Banks prepared better than others for rate rise.

In anticipation of rising interest rates, banks last year began adjusting their risk management strategies, and dramatically reduced holdings of interest rate options and futures to hedge their portfolios.

To help them weather the coming bear market, banks stuck with interest rate swaps as a means of keeping their own portfolios hedged.

In a survey of the 260 largest banking companies released last week, the Bank Administration Institute found that the major objective at most U.S. banks last year was the management of interest rate risk.

In contrast, two years earlier, the same survey found that most banks were concerned with the liquidity of their portfolios.

The study confirmed what bankers have been saying this year as the derivatives market erupted in controversy --that they anticipated the change in interest rates and handled their investments more responsibly than many of the corporations, municipalities, and other investors whose derivative . investments soured as rates rose.

The BAI study found that 90% of the responding banks used derivatives last year. More than 80% of the banks said they used derivatives predominantly as a hedge.

Only 5% of the respondents said they used derivatives as an investment within their portfolios. Leslie Rahl, co-principal of Capital Market Risk Advisors, a New York risk management consultancy, said the survey "confirms some fairly consistent growth" in derivatives over the last three years, but pointed out that growth has since tapered off.

"The growth in some options is trailing off a bit because of the. change from a bull market to a bear market," Ms. Rahl said.

She noted. that derivatives products created during the bull market to hedge portfolios in a stable interest rate environment are virtually useless to banks now that interest rates are spiking upward, causing a Slowdown in the use of options and futures.

Indeed, the BAI study shows such a slowdown was already under way in 1993.

In 1990, 48% of banks said they used interest rate options to hedge their portfolios. In 1991 44% said they used options. Last year, only 8% of banks said they used options as a hedge.

Interest rate futures likewise declined. In 1990 41% used them to hedge their portfolios. In 1991, that number declined slightly to 40%. But last year, only 8% of banks said they used interest rate futures as a hedge. "In the spring people got hurt by bull market instruments," Ms. Rahl said. "The change in the market now has made them put the brakes on."

An interest rate swap is a fixed-rate or floating-rate swap of a single currency.

An interest rate option is the right, but not the obligation, to pay or receive a specific interest rate on a predetermined principal for a set amount of time.

An interest rate future is a standardized contract that obligates one party to buy and the other to sell a specific asset at a specified price and time in the future.
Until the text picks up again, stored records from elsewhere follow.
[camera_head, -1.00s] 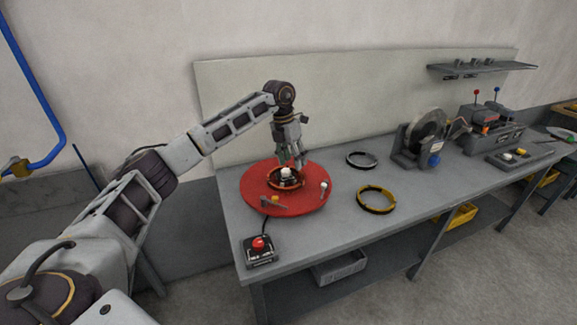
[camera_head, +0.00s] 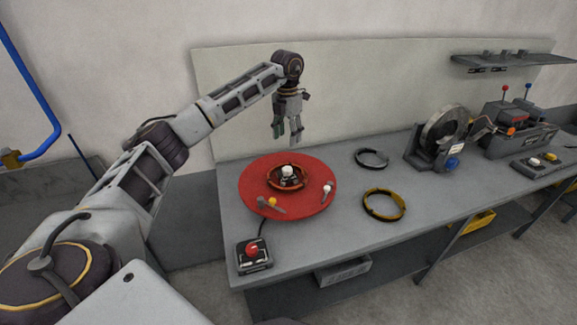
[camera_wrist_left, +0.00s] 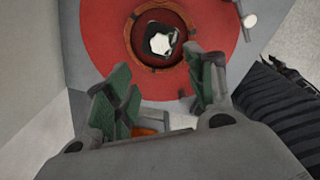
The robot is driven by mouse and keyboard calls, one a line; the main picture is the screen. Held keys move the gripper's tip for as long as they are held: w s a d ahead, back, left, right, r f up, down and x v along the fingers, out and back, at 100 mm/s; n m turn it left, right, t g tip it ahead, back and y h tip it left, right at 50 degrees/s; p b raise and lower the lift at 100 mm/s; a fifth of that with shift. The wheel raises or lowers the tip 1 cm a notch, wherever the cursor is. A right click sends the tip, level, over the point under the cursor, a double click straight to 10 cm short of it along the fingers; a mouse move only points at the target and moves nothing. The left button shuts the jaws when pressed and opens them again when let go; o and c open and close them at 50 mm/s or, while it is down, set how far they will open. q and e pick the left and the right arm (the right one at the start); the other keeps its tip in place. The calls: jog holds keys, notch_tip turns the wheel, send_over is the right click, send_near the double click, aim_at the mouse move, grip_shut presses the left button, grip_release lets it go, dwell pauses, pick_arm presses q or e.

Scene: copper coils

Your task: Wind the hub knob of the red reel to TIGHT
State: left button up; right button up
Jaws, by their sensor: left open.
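The red reel (camera_head: 256,200) lies flat on the workbench as a wide red disc with a raised ring at its centre. Its hub knob (camera_head: 288,171), with a pale top, stands inside that ring. The knob also shows at the top of the left wrist view (camera_wrist_left: 160,43). My left gripper (camera_head: 287,136) is open and empty, pointing down above the back part of the reel, clear of the knob. In the left wrist view its green-padded fingers (camera_wrist_left: 165,95) are spread apart, with the knob beyond their tips. My right gripper is not in view.
A box with a red button (camera_head: 253,252) stands at the bench's front left corner. A black ring (camera_head: 371,159) and a yellow ring (camera_head: 384,204) lie right of the reel. A machine with a wheel (camera_head: 437,140) stands further right. A pale panel rises behind the bench.

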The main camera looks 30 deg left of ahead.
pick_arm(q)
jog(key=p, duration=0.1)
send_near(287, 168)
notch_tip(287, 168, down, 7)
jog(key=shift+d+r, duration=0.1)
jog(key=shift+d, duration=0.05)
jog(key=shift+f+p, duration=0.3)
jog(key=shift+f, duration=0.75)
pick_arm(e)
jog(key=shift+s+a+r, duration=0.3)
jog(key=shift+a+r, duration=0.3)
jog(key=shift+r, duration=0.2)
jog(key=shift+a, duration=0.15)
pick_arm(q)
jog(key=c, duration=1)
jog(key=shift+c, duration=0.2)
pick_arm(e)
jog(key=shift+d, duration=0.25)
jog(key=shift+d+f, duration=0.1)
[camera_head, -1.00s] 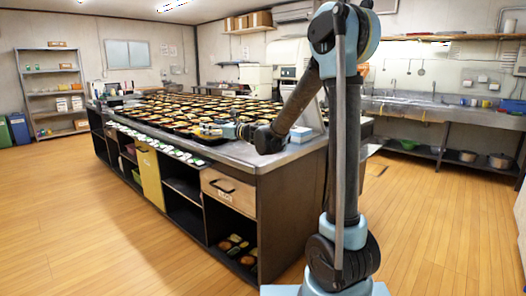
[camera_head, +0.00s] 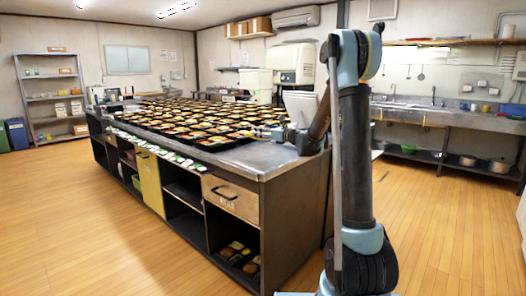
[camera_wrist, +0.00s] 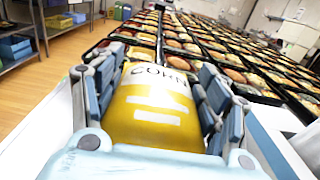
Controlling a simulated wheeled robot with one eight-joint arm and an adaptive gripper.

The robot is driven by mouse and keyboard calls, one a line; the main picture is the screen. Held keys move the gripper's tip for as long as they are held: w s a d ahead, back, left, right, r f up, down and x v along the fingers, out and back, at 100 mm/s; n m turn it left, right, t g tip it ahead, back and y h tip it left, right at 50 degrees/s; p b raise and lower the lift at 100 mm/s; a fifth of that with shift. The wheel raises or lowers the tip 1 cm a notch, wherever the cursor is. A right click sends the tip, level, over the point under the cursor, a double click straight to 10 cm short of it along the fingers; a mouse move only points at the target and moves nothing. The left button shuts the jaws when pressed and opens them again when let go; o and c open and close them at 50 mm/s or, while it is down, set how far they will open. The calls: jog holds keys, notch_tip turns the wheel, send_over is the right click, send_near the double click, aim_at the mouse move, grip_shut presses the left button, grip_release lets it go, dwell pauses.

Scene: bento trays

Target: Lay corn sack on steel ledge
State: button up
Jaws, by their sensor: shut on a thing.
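A yellow corn sack (camera_wrist: 155,112) with dark "CORN" lettering and white stripes fills the middle of the wrist view. My gripper (camera_wrist: 163,66) is shut on it, with blue-grey fingers along both its left and right sides. In the head view my gripper (camera_head: 278,132) is over the near right part of the long island, close to the tray rows; the sack is too small to make out there. The island's bare steel top (camera_head: 262,160) shows along its near edge. I cannot tell which surface is the steel ledge.
Rows of filled bento trays (camera_head: 190,120) cover most of the island top. A steel sink counter (camera_head: 440,115) runs along the right wall. A shelf rack (camera_head: 50,95) stands at the far left. The wooden floor at the left is clear.

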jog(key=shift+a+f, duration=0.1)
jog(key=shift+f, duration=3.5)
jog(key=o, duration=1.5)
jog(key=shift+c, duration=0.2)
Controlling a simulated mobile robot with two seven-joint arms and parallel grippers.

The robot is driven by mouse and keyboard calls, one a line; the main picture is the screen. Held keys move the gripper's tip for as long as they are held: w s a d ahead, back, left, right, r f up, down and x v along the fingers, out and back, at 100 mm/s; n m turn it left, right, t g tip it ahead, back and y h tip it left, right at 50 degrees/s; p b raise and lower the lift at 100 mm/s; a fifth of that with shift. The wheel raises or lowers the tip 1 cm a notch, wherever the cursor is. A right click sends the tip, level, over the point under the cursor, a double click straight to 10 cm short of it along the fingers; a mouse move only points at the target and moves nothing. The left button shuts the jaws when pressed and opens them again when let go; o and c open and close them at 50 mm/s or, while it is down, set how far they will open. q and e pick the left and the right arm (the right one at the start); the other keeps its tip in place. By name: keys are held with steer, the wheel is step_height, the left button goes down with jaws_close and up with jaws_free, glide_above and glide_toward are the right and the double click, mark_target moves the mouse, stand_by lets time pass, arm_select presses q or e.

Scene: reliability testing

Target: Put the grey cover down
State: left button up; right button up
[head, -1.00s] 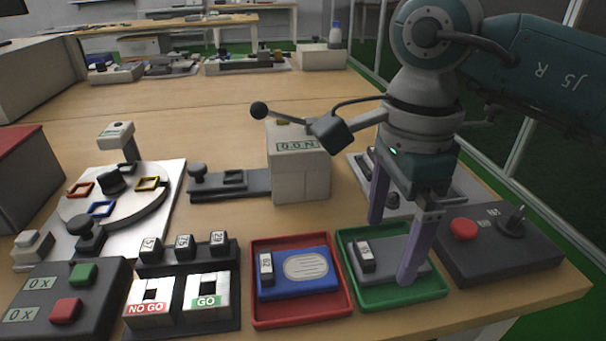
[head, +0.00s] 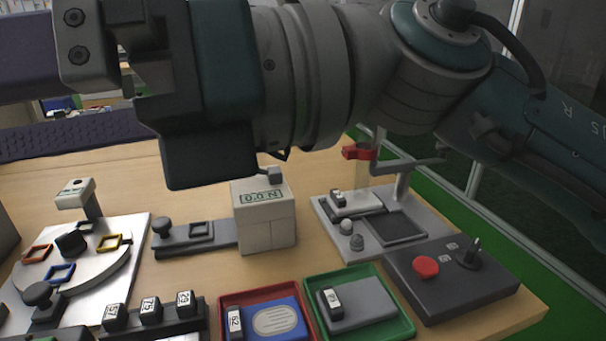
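The grey cover (head: 355,304), a flat grey block with a dark, white-labelled tab at its left end, lies in the green tray (head: 406,326) at the front. No gripper touches it. My right arm crosses the top of the head view close to the camera. My right gripper (head: 35,100) points left at the upper left edge. Its two purple fingers are wide apart, and no object shows between their visible parts. Their tips are cut off by the frame. My left gripper is out of view.
A red tray (head: 250,299) with a blue cover (head: 272,318) stands left of the green tray. A dark box with a red button (head: 426,267) stands right. Behind are a grey fixture (head: 405,250), a white display block (head: 268,222) and a dial plate (head: 115,262).

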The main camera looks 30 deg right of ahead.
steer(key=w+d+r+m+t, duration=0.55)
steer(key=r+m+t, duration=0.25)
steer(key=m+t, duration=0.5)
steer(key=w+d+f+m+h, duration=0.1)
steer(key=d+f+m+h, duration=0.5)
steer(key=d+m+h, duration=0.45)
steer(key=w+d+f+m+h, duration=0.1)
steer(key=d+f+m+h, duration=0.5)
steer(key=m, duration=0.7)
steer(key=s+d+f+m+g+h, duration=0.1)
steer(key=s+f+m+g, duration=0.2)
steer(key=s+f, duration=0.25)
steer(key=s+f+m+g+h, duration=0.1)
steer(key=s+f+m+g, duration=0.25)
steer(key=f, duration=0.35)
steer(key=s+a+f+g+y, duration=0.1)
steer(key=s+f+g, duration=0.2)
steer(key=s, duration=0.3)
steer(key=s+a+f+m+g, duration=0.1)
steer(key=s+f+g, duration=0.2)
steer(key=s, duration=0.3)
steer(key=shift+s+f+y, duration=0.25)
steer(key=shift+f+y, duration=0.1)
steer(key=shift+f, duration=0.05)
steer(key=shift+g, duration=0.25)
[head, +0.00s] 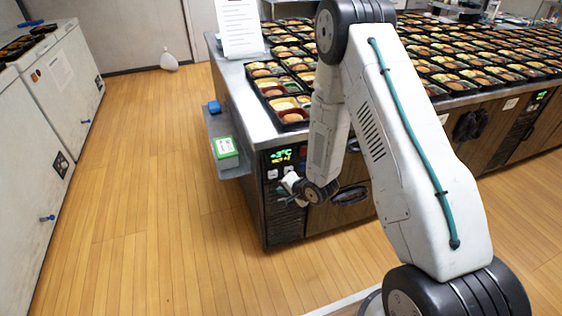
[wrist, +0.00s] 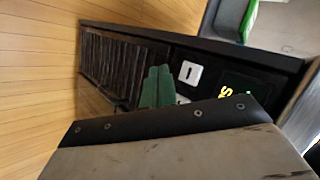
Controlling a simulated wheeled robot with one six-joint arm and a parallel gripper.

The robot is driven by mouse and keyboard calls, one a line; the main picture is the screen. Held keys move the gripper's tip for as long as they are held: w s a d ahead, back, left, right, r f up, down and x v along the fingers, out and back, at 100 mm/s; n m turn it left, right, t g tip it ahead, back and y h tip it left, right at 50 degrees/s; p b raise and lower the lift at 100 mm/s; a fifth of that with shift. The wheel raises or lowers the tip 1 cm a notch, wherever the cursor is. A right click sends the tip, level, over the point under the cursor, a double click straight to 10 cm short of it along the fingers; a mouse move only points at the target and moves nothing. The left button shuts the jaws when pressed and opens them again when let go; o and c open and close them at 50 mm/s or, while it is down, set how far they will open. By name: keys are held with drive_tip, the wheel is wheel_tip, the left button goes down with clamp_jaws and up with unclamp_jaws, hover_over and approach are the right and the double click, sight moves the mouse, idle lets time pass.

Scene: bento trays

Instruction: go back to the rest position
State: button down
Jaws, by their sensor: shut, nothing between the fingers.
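My gripper (wrist: 159,86) shows as green fingertips close together in the wrist view, shut and empty. They lie in front of the dark control panel (wrist: 190,72) of the cooled counter, with the vent grille (wrist: 105,62) behind. In the head view my arm reaches down from the right, and its wrist end is low in front of the same counter (head: 283,225), near the lit panel (head: 281,156). The fingers are small and hard to make out there. I cannot tell whether they touch the counter.
A ledge (head: 228,168) with a green-and-white box (head: 225,147) sticks out from the counter's left end. Food trays (head: 291,117) cover the countertop. White freezer cabinets (head: 62,80) stand at the left. The wooden floor (head: 160,200) between is clear.

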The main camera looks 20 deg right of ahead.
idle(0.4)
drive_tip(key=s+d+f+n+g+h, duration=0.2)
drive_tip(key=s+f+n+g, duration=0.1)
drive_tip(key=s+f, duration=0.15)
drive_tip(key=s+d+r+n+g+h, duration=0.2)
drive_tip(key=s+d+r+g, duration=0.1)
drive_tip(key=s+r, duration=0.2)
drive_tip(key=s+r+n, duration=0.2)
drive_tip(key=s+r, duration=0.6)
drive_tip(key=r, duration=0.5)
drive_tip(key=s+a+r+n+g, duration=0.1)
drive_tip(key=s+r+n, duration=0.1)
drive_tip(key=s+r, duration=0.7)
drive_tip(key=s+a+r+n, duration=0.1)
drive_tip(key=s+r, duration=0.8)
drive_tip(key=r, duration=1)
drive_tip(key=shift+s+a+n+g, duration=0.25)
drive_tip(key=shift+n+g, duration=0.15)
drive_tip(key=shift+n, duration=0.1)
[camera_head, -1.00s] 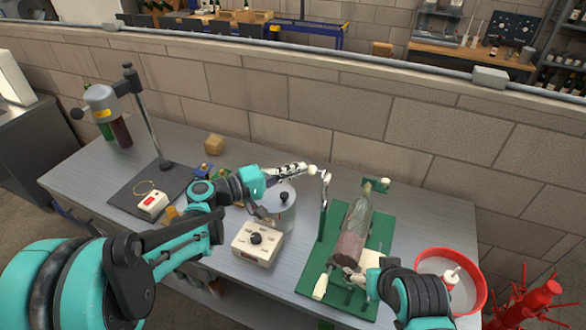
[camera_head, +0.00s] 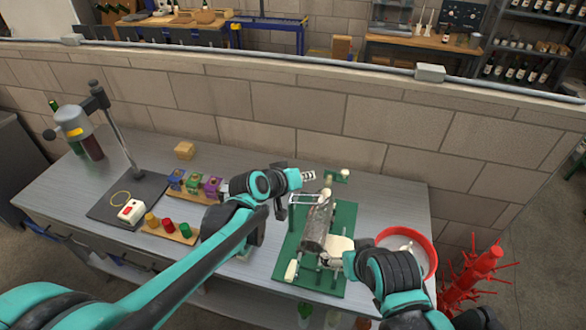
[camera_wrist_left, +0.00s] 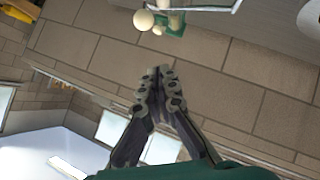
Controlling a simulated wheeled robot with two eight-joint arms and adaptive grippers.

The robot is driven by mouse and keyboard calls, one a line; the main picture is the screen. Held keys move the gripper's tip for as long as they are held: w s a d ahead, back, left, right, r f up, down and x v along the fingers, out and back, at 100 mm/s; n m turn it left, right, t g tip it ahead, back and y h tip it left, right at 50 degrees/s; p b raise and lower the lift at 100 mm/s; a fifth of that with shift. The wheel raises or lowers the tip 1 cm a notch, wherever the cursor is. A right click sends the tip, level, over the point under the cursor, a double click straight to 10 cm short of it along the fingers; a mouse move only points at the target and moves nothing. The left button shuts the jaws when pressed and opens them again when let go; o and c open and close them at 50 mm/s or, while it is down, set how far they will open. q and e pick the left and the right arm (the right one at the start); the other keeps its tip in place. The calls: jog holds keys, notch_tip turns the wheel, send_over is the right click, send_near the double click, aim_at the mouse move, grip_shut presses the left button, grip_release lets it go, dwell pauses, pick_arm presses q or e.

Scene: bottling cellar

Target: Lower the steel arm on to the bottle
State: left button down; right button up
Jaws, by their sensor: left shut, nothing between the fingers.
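The glass bottle (camera_head: 316,229) lies on its side on the green board (camera_head: 342,222), neck toward the wall. The steel arm (camera_head: 305,196) spans from its post at the board's left over the bottle's upper part; I cannot tell if it touches the glass. My left gripper (camera_head: 309,175) is shut and empty, just beyond the steel arm and left of the bottle's neck end. In the left wrist view its fingertips (camera_wrist_left: 158,80) are together. My right gripper (camera_head: 328,259) is at the bottle's near end; its fingers are too small to read.
A red-rimmed bowl (camera_head: 431,245) stands right of the board. Coloured blocks (camera_head: 195,184) and a rack of coloured knobs (camera_head: 168,226) lie left of my left arm. A stand with a grey head (camera_head: 74,121) is at the far left. The wall runs behind the table.

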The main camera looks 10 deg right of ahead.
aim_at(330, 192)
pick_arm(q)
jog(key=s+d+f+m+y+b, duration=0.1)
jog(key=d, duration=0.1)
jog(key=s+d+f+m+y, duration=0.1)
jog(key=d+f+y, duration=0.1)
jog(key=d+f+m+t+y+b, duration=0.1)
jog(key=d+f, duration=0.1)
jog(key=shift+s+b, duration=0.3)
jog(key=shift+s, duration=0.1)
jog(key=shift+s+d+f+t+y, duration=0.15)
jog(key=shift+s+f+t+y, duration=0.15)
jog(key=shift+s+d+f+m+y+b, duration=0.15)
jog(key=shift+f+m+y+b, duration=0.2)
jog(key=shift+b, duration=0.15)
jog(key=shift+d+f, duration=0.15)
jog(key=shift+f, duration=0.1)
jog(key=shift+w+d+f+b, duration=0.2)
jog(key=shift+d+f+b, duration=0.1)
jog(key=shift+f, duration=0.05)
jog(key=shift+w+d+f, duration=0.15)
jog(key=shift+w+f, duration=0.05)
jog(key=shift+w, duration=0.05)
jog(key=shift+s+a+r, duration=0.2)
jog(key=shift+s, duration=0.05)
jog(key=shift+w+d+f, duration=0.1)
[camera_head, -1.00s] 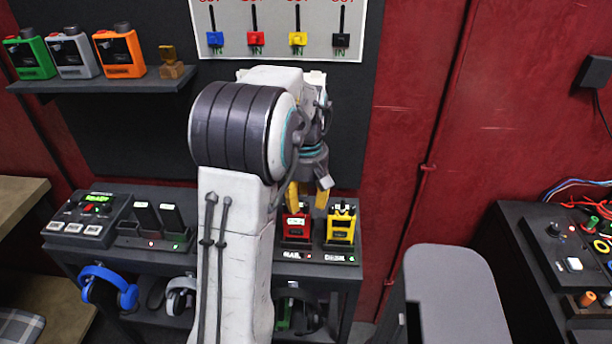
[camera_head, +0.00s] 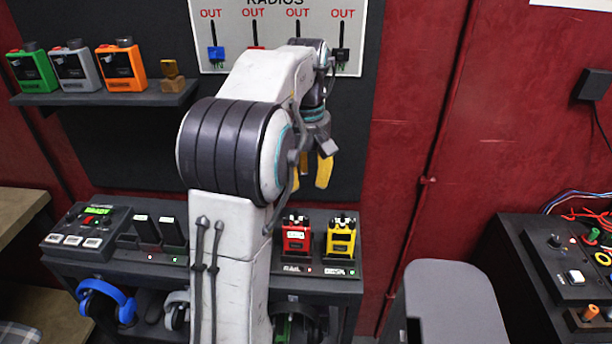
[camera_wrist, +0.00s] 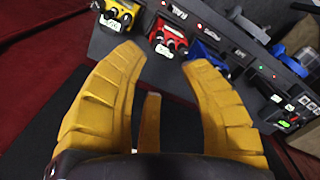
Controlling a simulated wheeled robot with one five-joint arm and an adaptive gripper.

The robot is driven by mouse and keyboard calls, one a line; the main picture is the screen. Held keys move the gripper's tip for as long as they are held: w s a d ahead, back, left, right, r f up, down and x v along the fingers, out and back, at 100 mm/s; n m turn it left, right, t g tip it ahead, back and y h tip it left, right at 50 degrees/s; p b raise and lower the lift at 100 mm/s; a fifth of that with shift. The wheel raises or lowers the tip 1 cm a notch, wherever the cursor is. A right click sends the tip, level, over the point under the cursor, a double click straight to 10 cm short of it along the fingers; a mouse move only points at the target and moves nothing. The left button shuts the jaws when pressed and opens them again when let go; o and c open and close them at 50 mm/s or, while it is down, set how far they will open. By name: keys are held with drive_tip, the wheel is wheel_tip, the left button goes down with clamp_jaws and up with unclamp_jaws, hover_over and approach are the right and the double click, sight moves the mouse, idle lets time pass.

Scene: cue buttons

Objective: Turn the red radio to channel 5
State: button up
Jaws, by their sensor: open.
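The red radio (camera_head: 297,237) stands upright in a charging dock on the shelf, just right of my arm in the head view. Dark knobs are on its top, but the channel setting is too small to read. It also shows in the wrist view (camera_wrist: 170,40), beyond and between my fingertips. My gripper (camera_head: 311,175) is open and empty, with yellow fingers, and hangs above the red radio in the head view. In the wrist view my gripper (camera_wrist: 163,57) points toward the red radio with a visible gap, not touching it.
A yellow radio (camera_head: 341,240) stands right of the red one. A blue radio (camera_wrist: 206,57) shows on its other side in the wrist view. A console with a green display (camera_head: 96,211) sits at the left. Green, grey and orange radios (camera_head: 120,66) stand on the upper shelf.

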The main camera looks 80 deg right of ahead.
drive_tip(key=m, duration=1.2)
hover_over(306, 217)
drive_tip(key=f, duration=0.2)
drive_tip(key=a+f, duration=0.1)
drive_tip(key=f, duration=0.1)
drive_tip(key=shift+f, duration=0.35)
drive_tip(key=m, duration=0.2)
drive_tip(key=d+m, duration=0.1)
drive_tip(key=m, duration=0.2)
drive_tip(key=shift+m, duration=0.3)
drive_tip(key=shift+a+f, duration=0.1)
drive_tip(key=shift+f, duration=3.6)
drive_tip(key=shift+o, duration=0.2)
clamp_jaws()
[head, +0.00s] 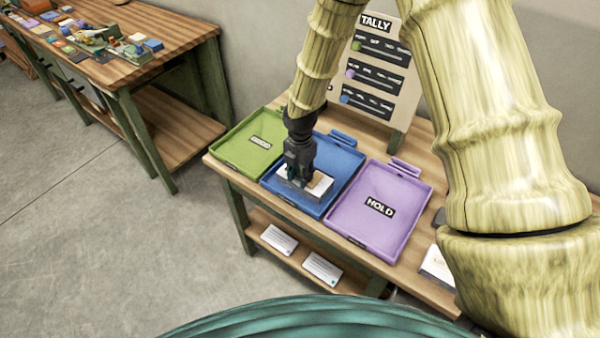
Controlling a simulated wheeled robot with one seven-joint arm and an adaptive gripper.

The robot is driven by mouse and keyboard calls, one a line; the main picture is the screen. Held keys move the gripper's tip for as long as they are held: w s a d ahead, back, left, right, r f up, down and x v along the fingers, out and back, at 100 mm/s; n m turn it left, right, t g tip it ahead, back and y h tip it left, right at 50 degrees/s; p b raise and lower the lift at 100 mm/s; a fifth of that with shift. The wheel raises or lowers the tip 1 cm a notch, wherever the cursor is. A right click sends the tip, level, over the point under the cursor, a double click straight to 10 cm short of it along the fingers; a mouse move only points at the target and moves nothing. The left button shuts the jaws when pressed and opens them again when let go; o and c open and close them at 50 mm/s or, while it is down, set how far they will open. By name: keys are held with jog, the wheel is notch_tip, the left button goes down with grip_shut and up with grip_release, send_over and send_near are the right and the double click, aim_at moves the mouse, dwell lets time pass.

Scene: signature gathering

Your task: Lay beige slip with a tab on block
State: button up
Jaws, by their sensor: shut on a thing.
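My gripper (299,183) points down over the blue tray (345,158) on the near table. It is shut on what looks like the beige slip (320,184), a small pale flat piece at its fingertips. A greyish block seems to lie directly under the slip inside the blue tray, its edge showing in front. My fingers hide the slip's left part and any tab. I cannot tell whether the slip touches the block or hovers just above it.
A green tray (233,151) is left of the blue one, and a purple HOLD tray (400,196) is right. A TALLY board (378,75) stands behind. White cards (322,268) lie on the lower shelf. Another table (165,30) with many small items stands far left.

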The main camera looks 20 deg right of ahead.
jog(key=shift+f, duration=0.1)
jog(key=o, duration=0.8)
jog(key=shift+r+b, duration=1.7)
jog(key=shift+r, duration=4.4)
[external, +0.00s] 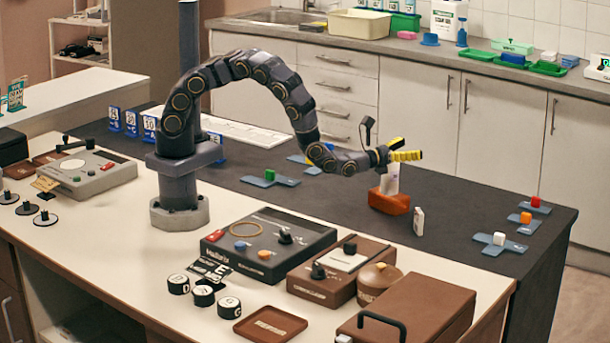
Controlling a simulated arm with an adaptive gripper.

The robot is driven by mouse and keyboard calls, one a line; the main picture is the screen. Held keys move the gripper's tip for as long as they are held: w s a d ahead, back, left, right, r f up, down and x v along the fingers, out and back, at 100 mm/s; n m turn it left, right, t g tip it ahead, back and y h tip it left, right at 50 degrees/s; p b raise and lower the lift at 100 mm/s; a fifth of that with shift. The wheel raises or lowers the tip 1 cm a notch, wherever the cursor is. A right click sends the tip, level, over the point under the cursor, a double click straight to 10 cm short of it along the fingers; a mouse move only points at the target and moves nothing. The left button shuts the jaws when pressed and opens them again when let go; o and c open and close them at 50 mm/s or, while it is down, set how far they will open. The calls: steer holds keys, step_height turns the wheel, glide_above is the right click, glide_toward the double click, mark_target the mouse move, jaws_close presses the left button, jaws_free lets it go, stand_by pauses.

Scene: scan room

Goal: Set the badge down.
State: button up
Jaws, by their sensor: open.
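My gripper (408,150), with yellow fingers, is open over the dark table, pointing right. A white upright piece (392,180), possibly the badge, stands in an orange-brown block (389,202) just below the fingers. Its top is close to the fingers, and I cannot tell whether they touch. A smaller white upright piece (419,221) with faint marks stands on the dark table to the right of the block, apart from the gripper. I cannot tell for sure which white piece is the badge.
A green cube (270,174) is left of the block. A brown case (425,305) and control boxes (268,246) fill the front counter.

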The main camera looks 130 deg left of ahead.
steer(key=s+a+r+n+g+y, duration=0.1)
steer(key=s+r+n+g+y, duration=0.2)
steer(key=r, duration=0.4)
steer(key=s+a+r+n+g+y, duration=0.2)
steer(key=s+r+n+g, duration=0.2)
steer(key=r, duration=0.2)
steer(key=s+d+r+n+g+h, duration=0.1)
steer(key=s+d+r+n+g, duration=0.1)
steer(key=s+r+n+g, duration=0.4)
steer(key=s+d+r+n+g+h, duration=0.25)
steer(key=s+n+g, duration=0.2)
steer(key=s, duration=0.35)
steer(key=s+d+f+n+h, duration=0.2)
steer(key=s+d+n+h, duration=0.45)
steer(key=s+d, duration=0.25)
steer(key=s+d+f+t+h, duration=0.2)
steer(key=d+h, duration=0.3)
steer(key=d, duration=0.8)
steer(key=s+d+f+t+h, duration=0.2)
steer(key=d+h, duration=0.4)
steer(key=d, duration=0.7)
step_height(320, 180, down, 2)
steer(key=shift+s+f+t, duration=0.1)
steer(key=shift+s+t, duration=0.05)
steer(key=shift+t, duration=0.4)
Amortizing interest rate swaps were popular hedges among banks with less than $10 billion in assets. The survey found that 60% of them used amortizing swaps as a hedge.

An amortizing interest rate swap is a swap with a declining notional principal amount reflecting the amortization of an underlying fixed-rate or floating-rate instrument, such as a mortgage obligation.

If the amortization schedules of the swap and underlying instrument are not set at the same levels, the fixed-rate receiver can face significant prepayment or extension risk.

Amortizing swaps should not be confused with index amortizing swaps, which also have been used by regional banks.

An index amortizing swap features a notional principal that declines at short-term money rates, such as the London interbank offered rate. The instruments have created problems for a number of banks, industry observers say privately.

The use of the index is supposed to protect the fixed-rate payer from prepayment risk. However, since the underlying instruments usually are mortgages, the payer faces significant prepayment risk if rates are low.

According to Capital Market Risk Advisors co-principal Tanya Styblo Beder, index amortizing swaps are highly complex structures, but they are no more risky than other derivatives if handled properly.

"They are a challenge to hedge," she said. "Some risk models don't handle them well." But, Elliot A. Rosen, president and chief operating officer of Sendero Corp. based in Arizona, said index amortizing swaps are not hard to model at all. "The rules on how they cash flow are pretty basic," he said. "But how they are set up is different for each institution. They were created to get the extra yield on mortgage-backed securities of CMOs??'

Mr. Rosen said Sendero is now testing new asset liability management software that can effectively model the risks involved with index amortizing swaps.